11. Frederick J. De Sloovere, Contextual Interpretation of Statutes, 5 Fordham L. Rev. 219 (1936) had this to say in interpreting statutes:
“Very often the obvious meaning is the correct one, but until one can say that it is the only sensible meaning, the statute has not been fully interpreted. At this point in the process the context must be studied so as to be sure there is no other equally justifiable meaning that the text will bear by fair use of language. Moreover, if the obvious meaning is not in accord with the meanings of other parts of the statute and with the subject-matter and purpose or reason of the statute, it is no longer persuasive. A statute is therefore only tentatively plain and explicit until the necessary interpretative techniques have been applied and a critical analysis of the meanings of all other parts of the statute or of other statutes in pari materia or of relevant common law doctrines confirms the obvious meaning so chosen. Hence, every statute must be interpreted in the light of (1) the subject-matter with which it deals; (2) the reason or purpose behind its enactment as found in the text and the evil toward which it was directed (including here extrinsic aids and the common law); and (3) the meanings of the several other relevant parts of the same statute or of statutes in pari materia. Likewise, the obvious meaning is not the correct one unless it is sensible. If, then, the literal or obvious meaning is sensible and fulfills these several demands, any other conflicting meaning (contextual or otherwise) not meeting these essentials cannot be regarded as the proper one. Thus the obvious or primary meaning-the one which is first gleaned by reading the statute in the light of the case to which it is to be applied-may not accord with the subject-matter, purpose or other parts of the statutes. If it does not, it is clearly inferior to any other meaning, contextual or otherwise, that does actually meet these tests, provided the latter is a meaning that the statute will justifiably bear by a fair use of language.’
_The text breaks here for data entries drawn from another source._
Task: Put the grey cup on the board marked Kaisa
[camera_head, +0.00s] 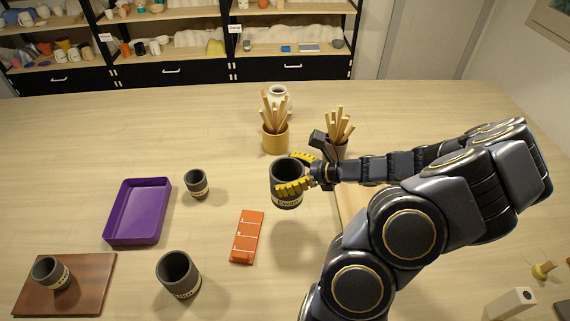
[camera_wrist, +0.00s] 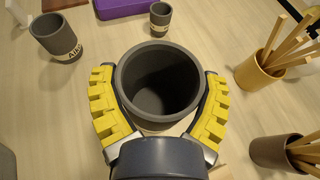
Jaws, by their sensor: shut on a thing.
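My gripper (camera_head: 294,172) is shut on a dark grey cup (camera_head: 286,199), its yellow-padded fingers around the sides. The cup is upright with a pale label that seems to read "Ewan". In the wrist view the cup (camera_wrist: 160,82) is between the fingers (camera_wrist: 160,100) and looks empty. Whether it touches the table is unclear. A dark brown board (camera_head: 92,269) at the front left bears another grey cup (camera_head: 47,275). A pale board (camera_head: 350,205) is partly hidden behind my arm. I can read no name on either board.
Another labelled grey cup (camera_head: 178,278) stands at the front, and a smaller one (camera_head: 195,185) near the purple tray (camera_head: 138,238). An orange block (camera_head: 247,238) lies in front of my gripper. Pots of sticks (camera_head: 275,138) and a white jar (camera_head: 279,92) stand behind.

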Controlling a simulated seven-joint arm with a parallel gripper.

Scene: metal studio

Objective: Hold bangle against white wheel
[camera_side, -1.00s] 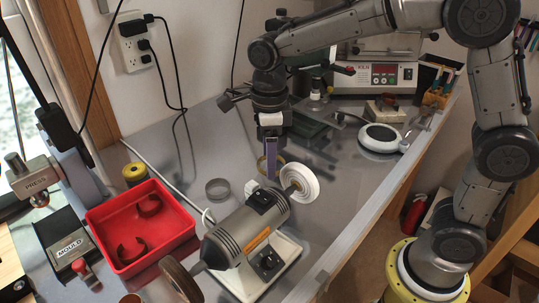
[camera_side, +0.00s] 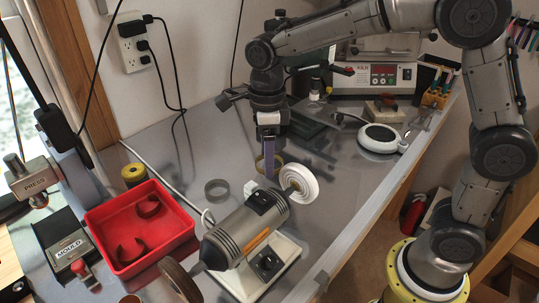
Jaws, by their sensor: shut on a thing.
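The white wheel (camera_side: 299,183) is on the right end of the bench grinder (camera_side: 245,232). My gripper (camera_side: 269,163) points down just behind and to the left of the wheel. It is shut on a yellowish bangle (camera_side: 261,167), which shows partly around the fingers. The bangle is close to the wheel; whether they touch cannot be told from this view. Part of the bangle is hidden by the gripper.
A red tray (camera_side: 100,222) with dark curved pieces is at the left. A brown wheel (camera_side: 180,281) is on the grinder's near end. A round white-rimmed device (camera_side: 381,138) is at the right.

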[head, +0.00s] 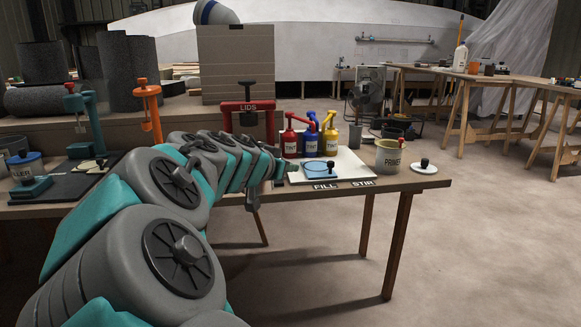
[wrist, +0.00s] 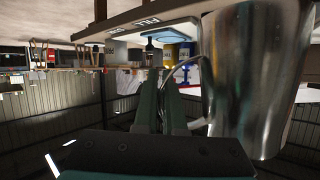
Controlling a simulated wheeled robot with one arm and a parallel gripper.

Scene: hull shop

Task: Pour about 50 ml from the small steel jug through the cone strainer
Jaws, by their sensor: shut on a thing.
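A shiny steel jug (wrist: 250,85) fills the right side of the wrist view, which is upside down. Its thin curved handle reaches to my gripper (wrist: 165,115), whose fingers are shut on it. The liquid inside does not show. I cannot make out a cone strainer.
A red LIDS stand (head: 249,107) rises behind my arm. The floor right of the table is clear.

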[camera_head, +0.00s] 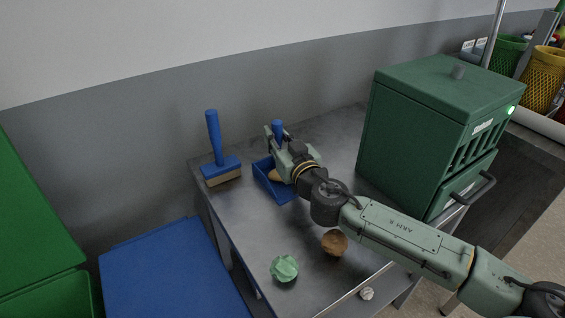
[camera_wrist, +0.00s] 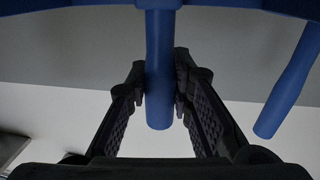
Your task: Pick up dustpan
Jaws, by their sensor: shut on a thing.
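The blue dustpan (camera_head: 263,172) is at the back left of the grey table in the head view, with its handle (camera_head: 278,128) standing up. My gripper (camera_head: 273,135) is at the handle, and the arm hides part of the pan. In the wrist view the blue handle (camera_wrist: 159,70) runs between the two dark fingers of my gripper (camera_wrist: 161,88), which are shut on it. A tan item (camera_head: 273,175) shows inside the pan. I cannot tell whether the pan touches the table.
A blue brush (camera_head: 220,165) stands just left of the dustpan; its handle (camera_wrist: 289,85) shows at right in the wrist view. A green crumpled ball (camera_head: 284,268), a brown ball (camera_head: 334,242) and a green cabinet (camera_head: 420,130) are on the table (camera_head: 235,225). A blue bin (camera_head: 170,270) stands left.

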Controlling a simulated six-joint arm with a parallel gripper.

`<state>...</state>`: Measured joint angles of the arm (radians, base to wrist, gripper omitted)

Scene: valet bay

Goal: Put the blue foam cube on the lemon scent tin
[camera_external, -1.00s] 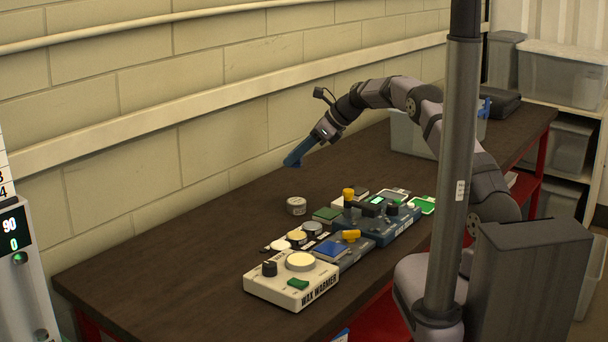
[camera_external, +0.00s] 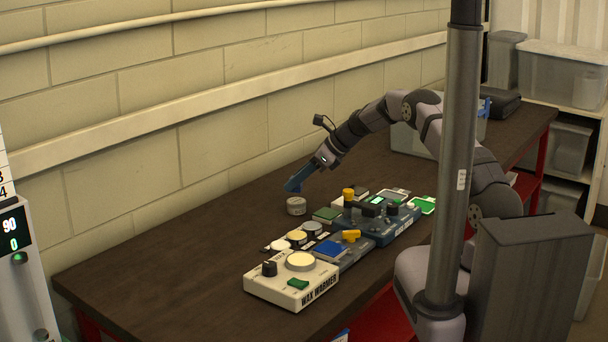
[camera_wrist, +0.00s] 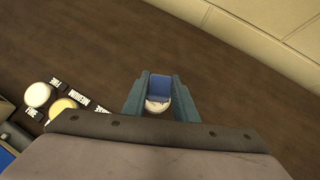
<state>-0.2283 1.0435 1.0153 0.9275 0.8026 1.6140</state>
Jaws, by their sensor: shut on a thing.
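My gripper (camera_external: 293,187) is shut on the blue foam cube (camera_wrist: 159,86), which shows between the two teal fingers in the wrist view. In the external view the fingers point down-left, and their tips are just above a round grey tin (camera_external: 296,207) that stands alone on the bench near the wall. In the wrist view a pale round top (camera_wrist: 158,104) shows right by the cube, partly hidden by the fingers; I cannot tell whether they touch. I cannot read a lemon label on this tin.
A row of devices stands right of the loose tin, with a wax warmer (camera_external: 291,280) nearest the camera. Bare bench (camera_external: 190,260) lies to the left. The block wall (camera_external: 220,150) runs behind.

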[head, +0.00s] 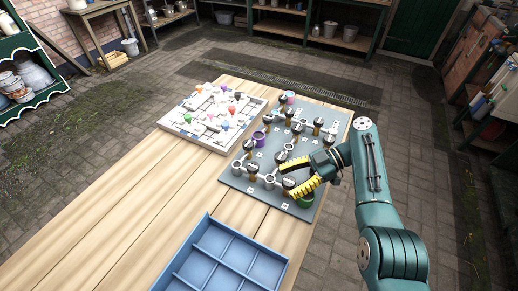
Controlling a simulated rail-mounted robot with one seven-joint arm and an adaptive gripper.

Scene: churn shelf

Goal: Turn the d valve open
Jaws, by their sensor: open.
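A grey valve panel (262,192) lies on the wooden table and carries several dark-handled valves on brass-coloured stems, pale rings and small white labels. The label letters are too small to read, so I cannot tell which valve is d. My gripper (286,181) is open over the panel's near right part, its yellow fingers spread. A dark valve handle (288,184) shows between or just below the fingertips. I cannot tell whether the fingers touch it. My gripper hides part of the panel's right side.
A white tray (166,125) with pale parts and coloured knobs lies left of the panel. A blue divided crate (207,232) stands at the front. A green cup (306,202) and a purple cup (259,139) are on the panel. The table's left part (120,200) is clear.

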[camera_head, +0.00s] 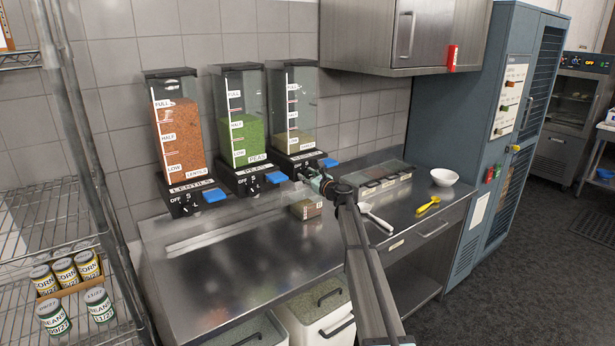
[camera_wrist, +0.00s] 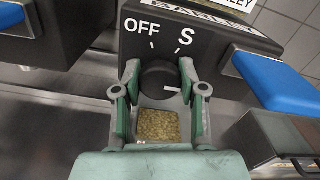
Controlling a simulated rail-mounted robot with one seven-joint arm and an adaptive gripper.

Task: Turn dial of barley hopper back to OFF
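The barley hopper (camera_head: 300,85) is the rightmost of three clear dispensers on the wall, with grain near its LOW mark. My gripper (camera_head: 322,182) is at its black base. In the wrist view, the round black dial (camera_wrist: 159,80) sits between the two fingertips of my gripper (camera_wrist: 160,74). One fingertip is at each side of it, and whether they touch it is unclear. The dial's white mark points right, away from the OFF label (camera_wrist: 141,26) and the S label (camera_wrist: 185,37). Any label to the right of S is hidden behind the right finger.
The lentils hopper (camera_head: 178,130) and peas hopper (camera_head: 240,125) stand left. A blue lever (camera_wrist: 275,82) is right of the dial. A small box (camera_head: 306,209) stands below on the counter. A white scoop (camera_head: 376,217), yellow spoon (camera_head: 428,205) and bowl (camera_head: 444,177) lie right.

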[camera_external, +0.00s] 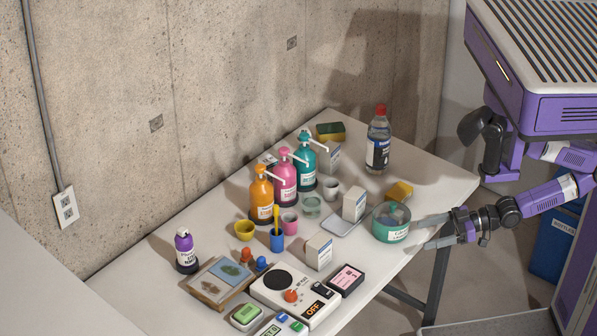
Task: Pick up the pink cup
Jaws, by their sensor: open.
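The pink cup (289,224) is small and stands upright on the white table, in front of the pump bottles. A blue cup (277,241) with a yellow stick in it stands just in front and left of it, and a clear glass (312,206) is close behind it to the right. My gripper (422,233) is at the table's right edge, fingers spread and pointing left. It is empty and well apart from the pink cup. A teal-banded tub (391,224) stands between them, close to the fingertips.
Orange (262,201), pink (286,178) and teal (307,163) pump bottles stand behind. A yellow cup (244,230) is left of the pink cup. White boxes (319,252) and a tray (341,225) lie to its right. A white device (296,295) fills the front.

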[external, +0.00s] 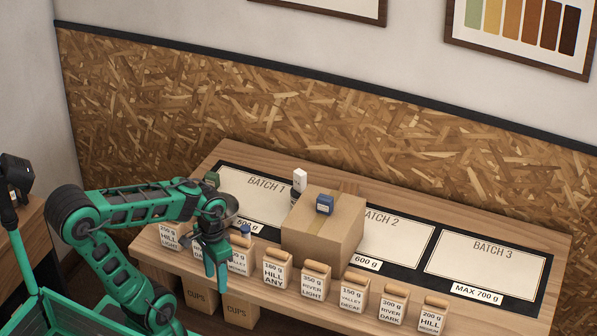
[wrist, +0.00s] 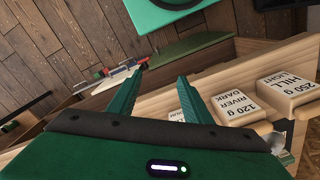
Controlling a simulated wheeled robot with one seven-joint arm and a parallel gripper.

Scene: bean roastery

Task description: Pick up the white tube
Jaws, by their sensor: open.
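A small upright white object (external: 300,179) shows in the external view, by the back left of the cardboard box; it may be the white tube, but its shape is too small to be sure. Something dark shows just below it, and the box partly hides that area. My gripper (external: 216,276) is open and empty, pointing down at the table's front edge, left of the box and well apart from the white object. In the wrist view my open fingers (wrist: 162,75) have nothing between them, and I cannot make out a white tube there.
Labelled bags (external: 275,268) line the front edge; some show in the wrist view (wrist: 288,92). A dark round pan (external: 231,206) is beside my wrist. The Batch 3 mat (external: 488,265) is clear.

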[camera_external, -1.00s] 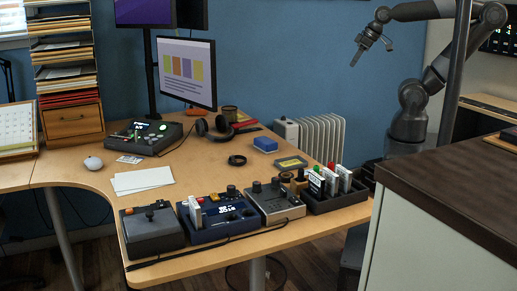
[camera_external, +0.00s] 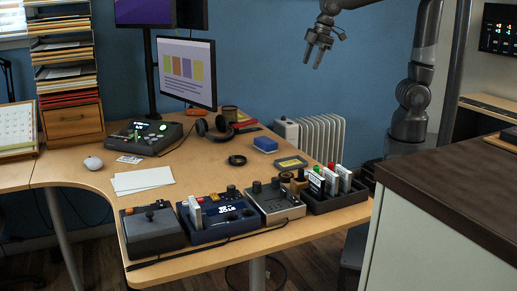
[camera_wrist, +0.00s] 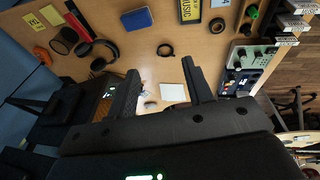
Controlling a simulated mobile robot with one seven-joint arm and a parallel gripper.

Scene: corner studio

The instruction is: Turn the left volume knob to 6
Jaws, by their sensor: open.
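My gripper (camera_external: 312,60) is high above the back right of the desk, pointing down, open and empty. Its two fingers show apart in the wrist view (camera_wrist: 161,78). A beige-grey box with dark knobs (camera_external: 280,205) stands on the desk's front edge, with a dark round knob (camera_external: 257,187) at its left. A blue device with a small lit screen (camera_external: 217,227) stands to its left and also carries knobs. The gripper is far from both and touches nothing. I cannot tell which knob is the left volume knob, and no number markings are readable.
A dark box with a lever (camera_external: 152,235) stands at the front left. A black tray with upright cartridges (camera_external: 338,203) is at the right. Headphones (camera_external: 213,127), a blue block (camera_external: 265,144) and paper (camera_external: 143,180) lie behind. A dark-topped cabinet (camera_external: 440,180) stands at right.

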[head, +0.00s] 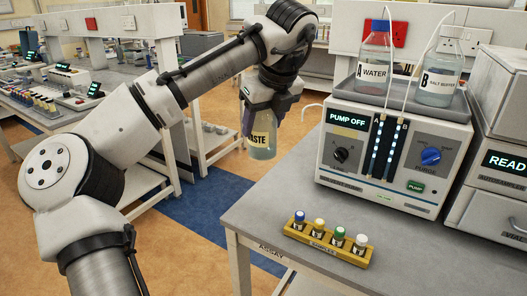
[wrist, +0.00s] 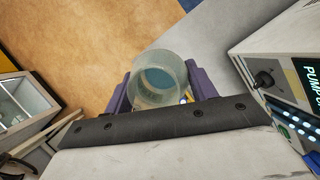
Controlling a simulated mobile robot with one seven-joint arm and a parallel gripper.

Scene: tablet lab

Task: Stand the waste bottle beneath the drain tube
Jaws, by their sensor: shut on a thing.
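The waste bottle (head: 262,148) is a clear bottle with a yellow label reading "WASTE", partly covered by the fingers. My gripper (head: 262,112) is shut on it and holds it roughly upright in the air, left of the pump in the head view. In the wrist view the bottle (wrist: 160,82) shows from above, round and open-topped, between the purple fingers. The drain tube (head: 312,106) is a short white tube curving down from the pump's left side. The bottle is left of the tube and apart from it in the head view.
The pump unit (head: 345,150) reads "PUMP OFF" and carries the water bottle (head: 374,60) and the salt buffer bottle (head: 437,85). A yellow sample rack (head: 325,246) with several vials lies near the front of the grey bench (head: 260,205). The bench left of the pump is clear.
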12. It is my considered view that there is no incongruity in the manner in which both parties interpret clause F.5.2.2 of the PAM. The clause is so perfectly crafted thus leaving little room, if any, for different interpretations. What the clause seeks to achieve is not to disadvantage Educators who were seconded to perform trade union duties as shop stewards upon the end of their terms as shop stewards. However, what I find the parties to be at odds with is how this clause was applied when the Applicant’s secondment term came to an end.
13. It is common cause that the Applicant’s secondment term ended in 2014. It is common cause that the Applicant was not assigned the post she left prior her appointment as a shop steward. Instead, she was placed to co-coordinate the NSNP (SL 8 post). After the restructuring of the NSNP, the Applicant was placed to co-ordinate the IQMS (PL 3 post) until 2021. Both these post (NSNP and IQMS) are not equivalent to the Applicant’s PL 1 post. It therefore follows that the posts that the Applicant was placed in were not commensurate with the post that she held prior to her secondment.
14. I am in agreement with the Applicant that clause F.5.2.2 of the PAM may be applied only once upon the Educator’s return from her trade union duties. In this instance, the Respondent placed the Applicant in an office based post upon her return from her shop steward duties. The NSNP post was not commensurate with the post that the Applicant held prior her secondment. Thus, applying the clause incorrectly. The move from the NSNP post to the IQMS post could not be effected through the prescripts of the clause in question. I am alive to the fact that the Applicant was at all material times paid according to her PL 1 post level. Therefore, it cannot be said that the Applicant was promoted. I am also in agreement with the Respondent that clause F.4.1.4.5 of the PAM is only applicable to officials who are appointed as National negotiators.
15. Clause F.5.2.2 also states that if it is impossible and / or impractical or not in the best interest of education to place the shop steward in her previous post, the provincial department of education must offer the shop steward a suitable alternative, commensurate with the post that the shop steward held prior to his / her appointment as a shop steward. Now, the question that would beg an answer would be: Will it be in the best interest of education to return the Applicant to her previous position (school-based Educator) after being out of the system for almost seven (7) years? My answer will be a NO. My answer is informed by the fact that the Applicant does not have the necessary CAPS training required for her to be on par with the school environment. Consequently, I find that Clause F.5.2.2 is correctly interpreted by the parties. However, I find that the Respondent applied the clause incorrectly by placing the Applicant in positions senior to her PL 1 post and kept her there for over seven (7) years. I also find that it would be impractical and not in the interest of education to place the Applicant in the school-based post.
16. I have intentionally not dealt with the allegation of discrimination that the Applicant raised in her submissions simply because that was not the dispute that was before me.
Award
I find that
17. The parties’ interpretation Clause F.5.2.2 of the PAM is correct. However, the application of the clause is incorrect.
18. The Applicant was supposed to be placed in her previous position prior to the secondment. Alternatively, be placed in a position equivalent to her previous position of PL 1.
19. The Applicant’s placement to the school-based environment would not be in the best interest of education.